--- Start LISTED ENTRIES ---
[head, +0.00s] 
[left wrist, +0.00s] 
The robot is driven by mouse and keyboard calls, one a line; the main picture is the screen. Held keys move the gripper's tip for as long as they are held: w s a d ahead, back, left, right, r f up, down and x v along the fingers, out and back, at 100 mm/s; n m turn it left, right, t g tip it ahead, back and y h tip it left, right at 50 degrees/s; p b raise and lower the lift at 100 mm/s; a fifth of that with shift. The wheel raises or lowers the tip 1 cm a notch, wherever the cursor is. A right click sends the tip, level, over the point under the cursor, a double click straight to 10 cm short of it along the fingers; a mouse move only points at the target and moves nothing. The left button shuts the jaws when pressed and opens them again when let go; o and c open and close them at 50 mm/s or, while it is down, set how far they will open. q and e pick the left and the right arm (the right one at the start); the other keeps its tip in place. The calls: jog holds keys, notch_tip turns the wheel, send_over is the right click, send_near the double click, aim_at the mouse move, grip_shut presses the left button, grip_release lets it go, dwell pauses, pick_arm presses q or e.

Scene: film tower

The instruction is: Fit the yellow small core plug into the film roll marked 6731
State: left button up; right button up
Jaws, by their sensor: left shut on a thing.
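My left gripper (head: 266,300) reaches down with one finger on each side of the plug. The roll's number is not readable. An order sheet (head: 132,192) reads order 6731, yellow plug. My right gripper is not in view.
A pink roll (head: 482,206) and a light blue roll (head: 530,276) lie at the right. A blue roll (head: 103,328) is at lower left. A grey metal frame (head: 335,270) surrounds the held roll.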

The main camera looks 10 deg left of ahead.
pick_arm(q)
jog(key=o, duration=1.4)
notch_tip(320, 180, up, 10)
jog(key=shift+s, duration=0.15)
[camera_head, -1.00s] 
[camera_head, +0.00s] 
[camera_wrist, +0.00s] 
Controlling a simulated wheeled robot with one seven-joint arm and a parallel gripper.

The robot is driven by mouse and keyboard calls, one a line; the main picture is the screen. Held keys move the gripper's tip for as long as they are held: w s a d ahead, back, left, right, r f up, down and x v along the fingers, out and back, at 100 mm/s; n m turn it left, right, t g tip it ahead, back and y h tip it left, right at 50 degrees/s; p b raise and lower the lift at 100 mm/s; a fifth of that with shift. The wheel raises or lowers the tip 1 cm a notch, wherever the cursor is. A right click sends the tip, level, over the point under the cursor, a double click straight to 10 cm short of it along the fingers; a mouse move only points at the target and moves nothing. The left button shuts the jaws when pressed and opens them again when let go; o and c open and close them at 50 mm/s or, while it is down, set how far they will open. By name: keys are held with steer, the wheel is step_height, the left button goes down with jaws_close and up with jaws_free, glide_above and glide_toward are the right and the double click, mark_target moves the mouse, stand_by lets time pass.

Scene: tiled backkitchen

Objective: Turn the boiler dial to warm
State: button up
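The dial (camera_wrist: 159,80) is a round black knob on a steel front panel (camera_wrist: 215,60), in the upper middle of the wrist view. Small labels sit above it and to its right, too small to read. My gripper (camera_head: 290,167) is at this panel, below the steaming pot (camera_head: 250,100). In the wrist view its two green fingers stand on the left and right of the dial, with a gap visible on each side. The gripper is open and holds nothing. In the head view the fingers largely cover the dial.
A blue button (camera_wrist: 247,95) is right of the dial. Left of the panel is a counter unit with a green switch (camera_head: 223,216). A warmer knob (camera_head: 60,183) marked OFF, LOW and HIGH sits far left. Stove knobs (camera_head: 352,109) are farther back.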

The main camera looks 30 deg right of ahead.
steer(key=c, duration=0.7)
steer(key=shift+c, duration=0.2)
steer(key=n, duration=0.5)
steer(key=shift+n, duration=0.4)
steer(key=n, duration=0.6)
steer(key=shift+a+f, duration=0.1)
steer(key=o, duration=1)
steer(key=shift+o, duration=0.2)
--- End LISTED ENTRIES ---
EXERCISE GOAL: Quote every record above exactly.

OUTPUT:
[head, +0.00s] 
[left wrist, +0.00s] 
The robot is driven by mouse and keyboard calls, one a line; the main picture is the screen. Held keys move the gripper's tip for as long as they are held: w s a d ahead, back, left, right, r f up, down and x v along the fingers, out and back, at 100 mm/s; n m turn it left, right, t g tip it ahead, back and y h tip it left, right at 50 degrees/s; p b raise and lower the lift at 100 mm/s; a fifth of that with shift. The wheel raises or lowers the tip 1 cm a notch, wherever the cursor is. A right click sends the tip, level, over the point under the cursor, a double click straight to 10 cm short of it along the fingers; a mouse move only points at the target and moves nothing. The left button shuts the jaws when pressed and opens them again when let go; o and c open and close them at 50 mm/s or, while it is down, set how far they will open. q and e pick the left and the right arm (the right one at the start); the other keeps its tip in place. The calls: jog holds keys, notch_tip turns the wheel, send_over is the right click, send_near the double click, aim_at the mouse move, grip_shut presses the left button, grip_release lets it go, dwell pauses, pick_arm presses q or e.

Scene: film tower

The instruction is: Fit the yellow small core plug into the film roll marked 6731
State: left button up; right button up
Jaws, by their sensor: left shut on a thing.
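My left gripper (head: 266,300) reaches down with one finger on each side of the plug. The roll's number is not readable. An order sheet (head: 132,192) reads order 6731, yellow plug. My right gripper is not in view.
A pink roll (head: 482,206) and a light blue roll (head: 530,276) lie at the right. A blue roll (head: 103,328) is at lower left. A grey metal frame (head: 335,270) surrounds the held roll.

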The main camera looks 10 deg left of ahead.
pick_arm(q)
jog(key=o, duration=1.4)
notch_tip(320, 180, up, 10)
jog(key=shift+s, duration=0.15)
[camera_head, -1.00s] 
[camera_head, +0.00s] 
[camera_wrist, +0.00s] 
Controlling a simulated wheeled robot with one seven-joint arm and a parallel gripper.

The robot is driven by mouse and keyboard calls, one a line; the main picture is the screen. Held keys move the gripper's tip for as long as they are held: w s a d ahead, back, left, right, r f up, down and x v along the fingers, out and back, at 100 mm/s; n m turn it left, right, t g tip it ahead, back and y h tip it left, right at 50 degrees/s; p b raise and lower the lift at 100 mm/s; a fifth of that with shift. The wheel raises or lowers the tip 1 cm a notch, wherever the cursor is. A right click sends the tip, level, over the point under the cursor, a double click straight to 10 cm short of it along the fingers; a mouse move only points at the target and moves nothing. The left button shuts the jaws when pressed and opens them again when let go; o and c open and close them at 50 mm/s or, while it is down, set how far they will open. By name: keys are held with steer, the wheel is step_height, the left button goes down with jaws_close and up with jaws_free, glide_above and glide_toward are the right and the double click, mark_target moves the mouse, stand_by lets time pass.

Scene: tiled backkitchen

Objective: Turn the boiler dial to warm
State: button up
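The dial (camera_wrist: 159,80) is a round black knob on a steel front panel (camera_wrist: 215,60), in the upper middle of the wrist view. Small labels sit above it and to its right, too small to read. My gripper (camera_head: 290,167) is at this panel, below the steaming pot (camera_head: 250,100). In the wrist view its two green fingers stand on the left and right of the dial, with a gap visible on each side. The gripper is open and holds nothing. In the head view the fingers largely cover the dial.
A blue button (camera_wrist: 247,95) is right of the dial. Left of the panel is a counter unit with a green switch (camera_head: 223,216). A warmer knob (camera_head: 60,183) marked OFF, LOW and HIGH sits far left. Stove knobs (camera_head: 352,109) are farther back.

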The main camera looks 30 deg right of ahead.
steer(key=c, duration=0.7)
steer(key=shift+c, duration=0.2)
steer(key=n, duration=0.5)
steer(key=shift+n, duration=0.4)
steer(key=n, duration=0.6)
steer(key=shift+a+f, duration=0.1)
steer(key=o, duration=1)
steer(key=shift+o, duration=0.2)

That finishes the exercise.